*** Provided material ***

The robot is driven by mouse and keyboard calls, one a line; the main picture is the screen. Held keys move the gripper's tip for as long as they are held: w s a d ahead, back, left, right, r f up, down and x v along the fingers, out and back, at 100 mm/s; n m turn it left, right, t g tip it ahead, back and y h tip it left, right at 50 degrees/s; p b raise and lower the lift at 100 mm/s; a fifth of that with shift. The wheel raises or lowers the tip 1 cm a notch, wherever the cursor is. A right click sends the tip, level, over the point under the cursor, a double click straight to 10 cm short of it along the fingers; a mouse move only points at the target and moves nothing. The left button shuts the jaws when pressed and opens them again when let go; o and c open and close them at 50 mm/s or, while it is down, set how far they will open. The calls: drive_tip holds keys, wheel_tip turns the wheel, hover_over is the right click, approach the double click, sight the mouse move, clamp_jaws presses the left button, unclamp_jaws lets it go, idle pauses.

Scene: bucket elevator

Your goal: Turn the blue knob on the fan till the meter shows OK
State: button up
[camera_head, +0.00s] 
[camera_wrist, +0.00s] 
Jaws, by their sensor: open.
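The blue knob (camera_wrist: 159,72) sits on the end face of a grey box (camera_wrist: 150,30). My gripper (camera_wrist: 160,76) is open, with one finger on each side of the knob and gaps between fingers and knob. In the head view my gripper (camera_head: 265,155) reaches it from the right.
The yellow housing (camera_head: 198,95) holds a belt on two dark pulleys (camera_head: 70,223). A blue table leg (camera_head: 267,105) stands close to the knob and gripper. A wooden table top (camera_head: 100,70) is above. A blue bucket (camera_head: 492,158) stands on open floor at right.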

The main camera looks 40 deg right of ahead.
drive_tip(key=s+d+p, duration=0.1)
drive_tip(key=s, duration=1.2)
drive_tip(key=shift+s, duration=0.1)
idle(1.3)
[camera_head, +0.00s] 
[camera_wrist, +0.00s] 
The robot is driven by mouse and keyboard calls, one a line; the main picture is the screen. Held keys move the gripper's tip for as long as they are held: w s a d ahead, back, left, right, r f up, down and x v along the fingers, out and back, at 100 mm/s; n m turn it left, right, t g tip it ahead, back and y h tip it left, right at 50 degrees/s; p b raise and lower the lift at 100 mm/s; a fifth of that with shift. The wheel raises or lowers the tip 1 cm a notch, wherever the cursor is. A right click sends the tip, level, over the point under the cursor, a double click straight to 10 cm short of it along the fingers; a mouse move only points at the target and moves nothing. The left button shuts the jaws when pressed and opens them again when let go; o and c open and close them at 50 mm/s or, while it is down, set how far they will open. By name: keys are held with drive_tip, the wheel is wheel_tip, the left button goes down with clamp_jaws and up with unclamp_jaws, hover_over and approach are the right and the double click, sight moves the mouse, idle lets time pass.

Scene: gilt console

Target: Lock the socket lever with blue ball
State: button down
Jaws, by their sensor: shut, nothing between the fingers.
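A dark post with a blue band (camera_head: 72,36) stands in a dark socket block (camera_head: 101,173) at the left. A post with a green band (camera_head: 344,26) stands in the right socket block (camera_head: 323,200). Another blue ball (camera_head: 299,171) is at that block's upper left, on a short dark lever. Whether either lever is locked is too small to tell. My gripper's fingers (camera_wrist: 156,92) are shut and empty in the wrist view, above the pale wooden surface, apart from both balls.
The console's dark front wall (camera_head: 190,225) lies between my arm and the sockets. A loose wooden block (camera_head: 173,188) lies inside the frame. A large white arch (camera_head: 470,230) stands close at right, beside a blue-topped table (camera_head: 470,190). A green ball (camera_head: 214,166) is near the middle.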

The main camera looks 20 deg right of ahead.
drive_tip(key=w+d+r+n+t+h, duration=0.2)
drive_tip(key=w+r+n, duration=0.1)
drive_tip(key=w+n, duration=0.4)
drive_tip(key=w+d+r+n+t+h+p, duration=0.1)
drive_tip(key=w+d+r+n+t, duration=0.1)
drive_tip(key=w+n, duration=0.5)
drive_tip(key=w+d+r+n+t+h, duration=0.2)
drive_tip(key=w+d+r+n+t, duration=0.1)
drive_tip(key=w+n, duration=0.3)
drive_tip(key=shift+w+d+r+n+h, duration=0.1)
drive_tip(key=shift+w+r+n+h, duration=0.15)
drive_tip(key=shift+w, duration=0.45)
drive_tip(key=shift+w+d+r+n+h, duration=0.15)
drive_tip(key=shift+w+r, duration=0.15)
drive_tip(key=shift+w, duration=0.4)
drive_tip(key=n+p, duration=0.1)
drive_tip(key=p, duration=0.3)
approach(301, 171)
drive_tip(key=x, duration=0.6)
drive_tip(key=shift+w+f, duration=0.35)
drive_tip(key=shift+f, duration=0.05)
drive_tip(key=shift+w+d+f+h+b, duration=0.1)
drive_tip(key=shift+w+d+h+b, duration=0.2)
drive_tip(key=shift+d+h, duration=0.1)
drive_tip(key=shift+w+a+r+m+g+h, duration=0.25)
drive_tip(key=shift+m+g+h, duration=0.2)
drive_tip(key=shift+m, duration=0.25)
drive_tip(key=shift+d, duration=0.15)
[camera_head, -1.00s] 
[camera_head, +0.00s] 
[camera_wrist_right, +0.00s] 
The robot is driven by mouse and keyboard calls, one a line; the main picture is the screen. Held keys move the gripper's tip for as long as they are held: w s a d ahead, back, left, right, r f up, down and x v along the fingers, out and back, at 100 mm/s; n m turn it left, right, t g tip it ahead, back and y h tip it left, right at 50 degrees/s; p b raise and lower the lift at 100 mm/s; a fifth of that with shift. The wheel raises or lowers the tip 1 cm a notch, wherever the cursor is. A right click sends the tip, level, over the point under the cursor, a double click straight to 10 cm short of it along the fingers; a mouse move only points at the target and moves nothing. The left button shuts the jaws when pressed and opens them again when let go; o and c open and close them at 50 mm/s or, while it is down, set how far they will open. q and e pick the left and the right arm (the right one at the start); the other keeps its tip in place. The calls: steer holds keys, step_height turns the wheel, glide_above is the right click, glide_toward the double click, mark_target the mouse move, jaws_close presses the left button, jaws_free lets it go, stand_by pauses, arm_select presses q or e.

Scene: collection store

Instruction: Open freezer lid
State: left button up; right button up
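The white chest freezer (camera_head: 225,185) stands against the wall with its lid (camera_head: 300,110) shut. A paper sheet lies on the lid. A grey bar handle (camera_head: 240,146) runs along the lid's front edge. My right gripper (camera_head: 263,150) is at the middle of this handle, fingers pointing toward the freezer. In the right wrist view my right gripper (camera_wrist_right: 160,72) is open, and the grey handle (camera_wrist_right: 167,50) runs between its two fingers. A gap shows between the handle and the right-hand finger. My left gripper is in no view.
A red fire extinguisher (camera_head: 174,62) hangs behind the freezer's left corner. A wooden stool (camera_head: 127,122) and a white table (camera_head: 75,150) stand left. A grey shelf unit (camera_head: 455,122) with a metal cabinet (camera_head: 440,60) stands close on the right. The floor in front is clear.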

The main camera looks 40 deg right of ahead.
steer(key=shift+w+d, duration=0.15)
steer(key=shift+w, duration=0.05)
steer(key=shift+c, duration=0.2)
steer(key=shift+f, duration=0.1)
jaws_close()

***

- [Instruction] Search the records above for "Scene". Copy each line where it is found.

- [Task response]
Scene: bucket elevator
Scene: gilt console
Scene: collection store

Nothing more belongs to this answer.